::: Dataset section :::

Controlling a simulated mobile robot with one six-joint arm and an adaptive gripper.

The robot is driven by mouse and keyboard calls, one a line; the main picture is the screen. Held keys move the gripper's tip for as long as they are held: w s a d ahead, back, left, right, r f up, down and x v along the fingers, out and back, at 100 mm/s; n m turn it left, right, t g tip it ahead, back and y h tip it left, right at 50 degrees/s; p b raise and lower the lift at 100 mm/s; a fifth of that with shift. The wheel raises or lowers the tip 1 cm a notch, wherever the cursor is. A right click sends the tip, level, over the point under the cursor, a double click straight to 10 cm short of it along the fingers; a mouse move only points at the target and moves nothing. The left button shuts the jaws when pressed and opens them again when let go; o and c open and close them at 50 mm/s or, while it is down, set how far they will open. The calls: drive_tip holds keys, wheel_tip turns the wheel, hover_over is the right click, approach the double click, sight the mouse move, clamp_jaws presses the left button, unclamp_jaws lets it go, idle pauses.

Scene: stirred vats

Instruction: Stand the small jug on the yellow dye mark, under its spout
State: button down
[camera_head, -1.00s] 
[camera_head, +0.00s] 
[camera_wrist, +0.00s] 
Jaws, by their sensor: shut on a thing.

:::

Using the data above, output each line exactly.

Controlling a simulated mobile robot with one six-joint arm and an adaptive gripper.

The robot is driven by mouse and keyboard calls, one a line; the main picture is the screen. Held keys move the gripper's tip for as long as they are held: w s a d ahead, back, left, right, r f up, down and x v along the fingers, out and back, at 100 mm/s; n m turn it left, right, t g tip it ahead, back and y h tip it left, right at 50 degrees/s; p b raise and lower the lift at 100 mm/s; a fifth of that with shift. The wheel raises or lowers the tip 1 cm a notch, wherever the cursor is. A right click sends the tip, level, over the point under the cursor, a double click straight to 10 cm short of it along the fingers; a mouse move only points at the target and moves nothing. The left button shuts the jaws when pressed and opens them again when let go; o and c open and close them at 50 mm/s or, while it is down, set how far they will open. The calls: drive_tip holds keys, wheel_tip turns the wheel, hover_over is the right click, approach the double click, sight the mouse move, clamp_jaws presses the left button, unclamp_jaws lets it go, idle pauses.

Scene: stirred vats

Instruction: Stand the small jug on the yellow dye mark, under its spout
State: button down
[camera_head, -1.00s] 
[camera_head, +0.00s] 
[camera_wrist, +0.00s] 
Jaws, by their sensor: shut on a thing.

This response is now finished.